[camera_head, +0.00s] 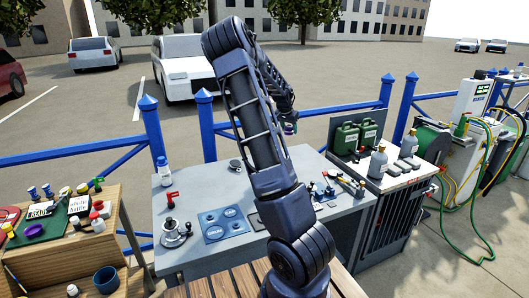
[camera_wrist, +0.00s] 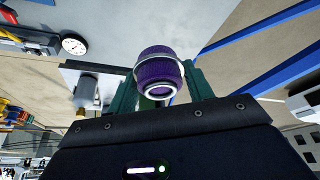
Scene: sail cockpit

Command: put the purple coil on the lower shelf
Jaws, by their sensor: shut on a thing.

—————

Are you able to set down all the lines above exactly, without any pictures?

[camera_head, +0.00s] 
[camera_wrist, +0.00s] 
Scene: sail cockpit

Command: put the purple coil on the lower shelf
Jaws, by their sensor: shut on a thing.

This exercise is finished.